Now I find few sceptics on this matter wh0 actually seem to doubt things, and question stuff. If they did they might actually bother to become informed about what has been written on the issue – say by reading the Apparitional Experience Primer and the Poltergeist Experience Primer. Of course campermon and the sceptics of RationalSkepticism forum have looked at the evidence closely, and I enjoy debating them, as with some of the JREF (James Randi Educational Foundation forum) members, but most of the Twitter stuff appears fairly ignorant with a few notable exceptions, like the chap or chapess who invoked Feyrabend and the limits of Popperian falsification!) Instead they have bought in to a dominant paradigm, and not even looked at the research on the issue.
To make a snap judgment on an issue like this, where we do not know what Cox means when he employs that notoriously slippery word “ghost”, seems profoundly irrational, and many people make a classic thinking error – an appeal to authority. That only works if the authority knows what they are talking about, and there is a consensus, or overwhelming agreement. If I said I rejected the Standard Model, people would think I was bat shit crazy, and if I said I rejected it because Sylvia Browne or Deepak Chopra disagreed I hope you would refer me for psychiatric evaluation. These people are not physicists, and hell I would not actually take their opinions on my area seriously either. But a lot of purported rationalists and sceptics are praising Cox despite his apparent lack of knowledge of the subject.
#3 I don’t know what a “ghost” is, or what it means
I study apparitional experiences and poltergeist cases — what parapsychologists call spontaneous cases. But as Andrew Oakley pointed out, the word ghost is horribly open to interpretation. In fact everyone in the field faces this problem. So what I study is experiences that people refer to as “ghosts” — and that can mean all kinds of things. I use a definition based on phenomenology: regardless of whether it was swamp gas reflecting off wires and the Planet Venus, or the shade of Great Aunt Nora, I call it a ghost if that’s was the percipient, the witness, calls it. and yes most “ghost” experiences have a truly straightforward set of explanations that cover them — hallucination, misperception, edge of sleep experiences, illness, wishful thinking, fraud (though that was pretty rare in my experience) and so forth.
I don’t know what Professor Cox means by “ghosts”. Without a definition their is no way I can meaningfully comment on his assertion belief in ghosts is silly. He has not defined his terms. I have before written extensively on the reasons one might doubt that all “ghosts” fall in to these categories – I describe my reasons here. But unless we know what he means by a “ghost” I can’t see any reason to be bothered by Cox’s opinion.
#4 Thermodynamics excludes ghosts
As I said, I don’t know where Prof. Cox said this. If he did, I’m baffled but I would actually like to see a brief explanation of his reasoning. The closest I can think of to this claim is Milton A Rothman’s version of it, which was that Thermodynamics excludes ESP, extrasensory perception.

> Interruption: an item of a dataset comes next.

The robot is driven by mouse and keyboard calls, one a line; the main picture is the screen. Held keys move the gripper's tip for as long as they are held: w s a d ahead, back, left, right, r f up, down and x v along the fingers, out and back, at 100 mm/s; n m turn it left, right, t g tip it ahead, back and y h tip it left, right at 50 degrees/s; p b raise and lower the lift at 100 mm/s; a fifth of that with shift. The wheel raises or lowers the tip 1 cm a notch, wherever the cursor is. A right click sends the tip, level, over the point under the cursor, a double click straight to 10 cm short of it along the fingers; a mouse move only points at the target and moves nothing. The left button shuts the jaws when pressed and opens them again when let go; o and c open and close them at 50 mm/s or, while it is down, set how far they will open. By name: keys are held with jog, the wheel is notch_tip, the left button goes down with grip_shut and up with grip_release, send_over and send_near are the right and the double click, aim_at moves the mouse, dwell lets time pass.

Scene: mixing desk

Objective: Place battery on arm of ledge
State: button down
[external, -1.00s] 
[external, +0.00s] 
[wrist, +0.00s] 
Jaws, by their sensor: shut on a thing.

You can read about that in A Physicist’s Guide to Scepticism (Rothman, 1988). The reason Rothman makes the claim is simple; early parapsychological research in to ESP appeared to show that ESP was independent of distance and possibly time, so a card guessing experiment across the Atlantic would be as successful as one that took place from my room to my neighbours. This argument seemed fatal to ideas like Sinclair’s mental radio, and in fact if a physical process is involved is in fact going to violate Thermodynamics; so Rothman argued. But parapsychologists no longer are sure things work like this, and that ESP is actually entirely independent, and many of the assumptions that older psi researchers held have been questioned, so Rothman’s critique is arguably irrelevant. If you doubt me on this, take a look at two excellent essays; Paul Stevens ‘Are our assumptions more anomalous than the phenomena?’ and Jezz Fox’s ‘Will we ever know if ESP exists?’ both in ANOMALOUS EXPERIENCES: ESSAYS FROM PARAPSYCHOLOGICAL AND PSYCHOLOGICAL PERSPECTIVES, edited by Matthew D. Smith. MacFarlane & co Inc. Publishers, Jefferson, North Carolina and London, 2010. But ghosts? I have no idea what Cox bases his claim that ghosts are excluded by Thermodynamics upon. Until I see his definition of ghosts I’m not going to be much wiser, either.
#5 People Ignore Me!
Perhaps wisely, pretty much everyone refuses to be drawn in to a discussion of this. Which is to my mind a bloody shame.
Because actually, I think I might have something interesting to say. The same people who denigrate ghost believers seem to be unaware of the interesting body of ghost research, even fascinating papers by Richard Wiseman like this and this. I spent much of the nineties chasing environmental variables for hauntings, much as Braithwaite and others still do; Braithwaite produces interesting stuff like this . I did a decade on this kind of thing before like Becky I moved on to phenomenological studies of the experiences, in the tradition of Hufford and DJ West. Yet the majority of the scathing Twitter commentators are never even going to take the subject seriously enough to actually read any of the science, and I think would be shocked (and dismissive) if they knew there was a large peer reviewed literature. I suspect “cognitive dissonance”, though I’m actually a critic of Festinger too, so maybe I really suspect good old plain ignorance. But hey, at least I’m enjoying myself!